For the WikiMedia Foundation, the number of articles is an obvious output. In issuing different policies we can (or can try to) influence this output. It is easy to measure. WikiMedia has a lot of such measurable values, like length of articles, article depth, visitor counts, etc. These are all what we often call metrics when we are discussing on our mailing-list or in the projects.

As everyone of us know, who had took part in these discussions, these metrics are no good measurements. The reason from them to be not good is that one can interpret them in a lot of ways. And they do not necessarily correlate with the outcome we wish.

The outcome we want to achieve is higher quality of our articles, more penetration of our projects, more participation of our users, more diversity of our projects, etc. And these are not so easy to measure.

Let's take the example of article quality. I know discussion about article quality since I joined our editing community. How can you design a measurement for so much articles in more than 270 languages in topics as different as top quark and Professor Layton and the Eternal Diva? The most obvious suggestion is article length. But the sole length of an article doesn't really reflect the quality of an article. An article could be very long, but still badly structured, poorly referenced and contains strong point of view. The article depth is a more sophisticated approach which treats a language version as a whole and tries to calculate how often the articles are updated. Beside technical and methodological problems there are also other difficulties in measuring quality. The perception for a good article and a bad article can differ between the editing community, the general public and experts of their fields. Each of these groups can have different criteria for quality of articles. For example the general public may value an article as higher quality because it is more comprehensible, but comprehensible may mean for an expert explanations that contain more ambivalent and misleading analogues.

Because of the difficulty of measurement of outcomes there is often a big gap between the measurable output of an organization and its impact. This problem is annoying for most of nonprofit organizations and highly uncomfortable for their boards. Nevertheless most of the organizations believe that they achieve impact with their work. The HBS researchers call this believe Theory of Change. It is a hypothetical and in many cases unproved theory about if we do this, than we will change the society in that way, and that would lead to the fulfillment of our mission. Most strategies of nonprofit organizations are based on theories of change.

So the theory of change of article length is that longer articles tend to contain more information, tend to be more thorough and thus of higher quality. The theory of change of article depth is that if more updates are done on a language version, then we can assume that the articles are more up-to-date, and more failures are corrected by the editing community, and thus better articles.

But as the many discussions in the past and current suggest these are all hypothetical theories and we don't really know.

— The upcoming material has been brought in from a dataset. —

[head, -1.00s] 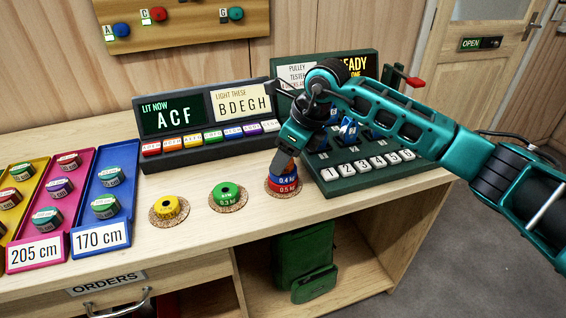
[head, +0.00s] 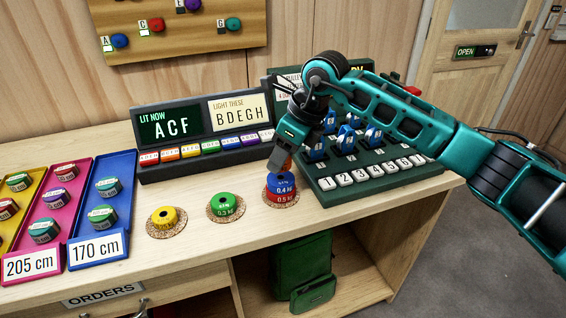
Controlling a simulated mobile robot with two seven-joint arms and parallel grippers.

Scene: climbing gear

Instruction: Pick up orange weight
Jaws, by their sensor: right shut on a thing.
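The orange weight (head: 288,163) shows only as a small patch between the fingers of my right gripper (head: 280,164). The gripper points down and is shut on it, hiding most of it. Directly below is a stack of a blue 0.4 kg weight (head: 284,188) on a red 0.5 kg weight (head: 282,198), on a round cork mat. I cannot tell for sure whether the orange weight still touches the blue one. My left gripper is not in view.
A green weight (head: 225,204) and a yellow weight (head: 164,217) sit on cork mats to the left. Behind stand the lit-letter panel (head: 160,157) and the dark green pulley tester (head: 381,176), close to my right arm. The coloured trays are at the left.

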The best way to proof the theory of change is to measure the outcome. As I had already written before, this is not easy. In many cases the organization also has no resource in know-how, man power and money to conduct a measurement or survey. The WikiMedia Foundation and our communities had in the past conducted a score of experiments and methods to measure the quality:

The featured article is doubtless the most successful of these. It is a measurement from the view of our editing community for high quality articles. Across all projects the threshold for featured articles are very high. With the public policy project WikiMedia Foundation began in the last months a test on user feed backs about quality from the reader perception. Although there were some outside evaluations with experts like those conducted by Nature or c't, these evaluations are often of too small a scale and not consistent enough to give us an overall trend over the years and across the language versions, or in more general fields.

So one of our major tasks in the coming years is still to find a way to bridge some gaps of theory of change. And one of the tasks of the board would be to engage our community and outside experts to free their resources and expertise to help us in this endeavor.